Mr Nonarit warned if Thailand tried to be good at everything, it ran the risk of not being good at anything.
In the past, Thailand failed to concentrate on a single area of its economy to be developed.
Telecommunications dominated from 2000-05 and electronics and electrical appliances from 2005-10.
No one industry has dominated development efforts in the long run.
“Thailand is still not good at anything but continues to shift around. If this continues, it will be diversified, and without an adjustment the country will remain a middle-income one,” said Mr Nonarit.
But to support specialisation, the local labour market must be scrutinised.
“In Thailand, most labour is located in the informal sector. It’s not necessarily bad that they’re self-employed, but it is bad that informal labour is insufficiently efficient,” said economist Ammar Siamwalla, who holds the post of distinguished scholar at the TDRI.
He said the difficulty in attracting both informal and formal workers was due to a lack of human resource investment by employers.
“Wages were largely stagnant before the daily minimum wage was increased to 300 baht, and this is partly why some who qualify for the formal sector are not moving,” Mr Ammar said.
But the advantage in the formal sector is personal development, as people improve at doing the same job.
Compared with those in the informal sector, jobs are changed often, Mr Ammar said.
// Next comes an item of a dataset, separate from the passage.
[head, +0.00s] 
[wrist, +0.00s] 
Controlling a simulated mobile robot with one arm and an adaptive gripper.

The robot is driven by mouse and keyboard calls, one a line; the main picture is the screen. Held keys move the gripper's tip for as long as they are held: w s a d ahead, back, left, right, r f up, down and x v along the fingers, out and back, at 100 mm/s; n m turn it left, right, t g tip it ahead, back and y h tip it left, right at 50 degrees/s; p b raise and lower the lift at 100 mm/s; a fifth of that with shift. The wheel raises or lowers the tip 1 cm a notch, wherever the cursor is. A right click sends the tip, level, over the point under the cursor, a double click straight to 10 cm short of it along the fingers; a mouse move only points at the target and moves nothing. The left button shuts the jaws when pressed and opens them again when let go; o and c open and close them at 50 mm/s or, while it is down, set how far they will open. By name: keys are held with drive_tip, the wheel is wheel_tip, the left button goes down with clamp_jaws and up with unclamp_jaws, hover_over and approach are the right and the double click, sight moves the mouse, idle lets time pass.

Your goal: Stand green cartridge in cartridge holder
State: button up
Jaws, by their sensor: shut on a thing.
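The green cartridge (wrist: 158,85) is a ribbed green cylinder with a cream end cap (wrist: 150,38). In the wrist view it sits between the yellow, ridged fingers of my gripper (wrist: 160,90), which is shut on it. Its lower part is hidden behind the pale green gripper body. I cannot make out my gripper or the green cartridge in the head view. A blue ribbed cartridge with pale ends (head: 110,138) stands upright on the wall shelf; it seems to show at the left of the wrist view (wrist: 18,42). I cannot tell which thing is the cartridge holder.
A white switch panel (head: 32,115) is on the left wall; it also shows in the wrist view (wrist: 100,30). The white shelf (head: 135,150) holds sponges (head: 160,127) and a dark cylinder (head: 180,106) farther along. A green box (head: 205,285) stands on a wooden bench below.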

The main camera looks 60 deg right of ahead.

He said studies consistently indicated people could escape poverty after the equivalent of three generations in the formal sector or with a steady income.
But investment in technology to improve workers’ productivity in the formal sector must also continue.
Thailand becoming an ageing society also needs to be addressed along with the labour situation.
TDRI research fellow Jirawat Panpiemras said having more elderly would worsen the labour shortage if migrant workers could not be brought in.
The twin problems must be addressed simultaneously by convincing people to work longer before retiring, improving production efficiency and investing in technology, he said.